-------- Data excerpt --------

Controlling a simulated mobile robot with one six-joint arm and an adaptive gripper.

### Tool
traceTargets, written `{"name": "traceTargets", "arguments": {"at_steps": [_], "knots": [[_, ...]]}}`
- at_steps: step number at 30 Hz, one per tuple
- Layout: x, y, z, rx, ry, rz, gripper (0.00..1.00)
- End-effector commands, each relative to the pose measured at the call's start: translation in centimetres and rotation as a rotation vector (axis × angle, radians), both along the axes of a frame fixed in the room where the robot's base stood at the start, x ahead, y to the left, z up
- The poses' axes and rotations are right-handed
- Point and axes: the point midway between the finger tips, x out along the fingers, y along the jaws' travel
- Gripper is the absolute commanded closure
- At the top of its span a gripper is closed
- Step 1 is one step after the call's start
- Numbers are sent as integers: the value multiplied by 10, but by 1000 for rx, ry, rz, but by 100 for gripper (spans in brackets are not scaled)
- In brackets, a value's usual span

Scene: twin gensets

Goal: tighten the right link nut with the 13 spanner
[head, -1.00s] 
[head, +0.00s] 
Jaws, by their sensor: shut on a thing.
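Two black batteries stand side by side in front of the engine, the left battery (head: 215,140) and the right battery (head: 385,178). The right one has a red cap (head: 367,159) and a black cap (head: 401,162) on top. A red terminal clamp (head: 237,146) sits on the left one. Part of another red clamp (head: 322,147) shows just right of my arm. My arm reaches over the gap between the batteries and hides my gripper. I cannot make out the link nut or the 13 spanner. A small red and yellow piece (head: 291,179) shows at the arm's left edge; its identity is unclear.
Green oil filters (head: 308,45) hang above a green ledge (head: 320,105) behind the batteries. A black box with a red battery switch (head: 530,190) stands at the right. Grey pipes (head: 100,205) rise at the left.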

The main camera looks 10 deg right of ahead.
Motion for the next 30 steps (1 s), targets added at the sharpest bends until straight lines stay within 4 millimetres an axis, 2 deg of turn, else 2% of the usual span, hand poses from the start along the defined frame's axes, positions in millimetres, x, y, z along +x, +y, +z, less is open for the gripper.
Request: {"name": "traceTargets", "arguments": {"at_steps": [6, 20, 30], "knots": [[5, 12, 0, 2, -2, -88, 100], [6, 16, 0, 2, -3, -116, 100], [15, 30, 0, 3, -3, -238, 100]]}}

--------

» What to do
Select and copy every line of the material that holds the string "ahead".

» Written response
- End-effector commands, each relative to the pose measured at the call's start: translation in centimetres and rotation as a rotation vector (axis × angle, radians), both along the axes of a frame fixed in the room where the robot's base stood at the start, x ahead, y to the left, z up
The main camera looks 10 deg right of ahead.

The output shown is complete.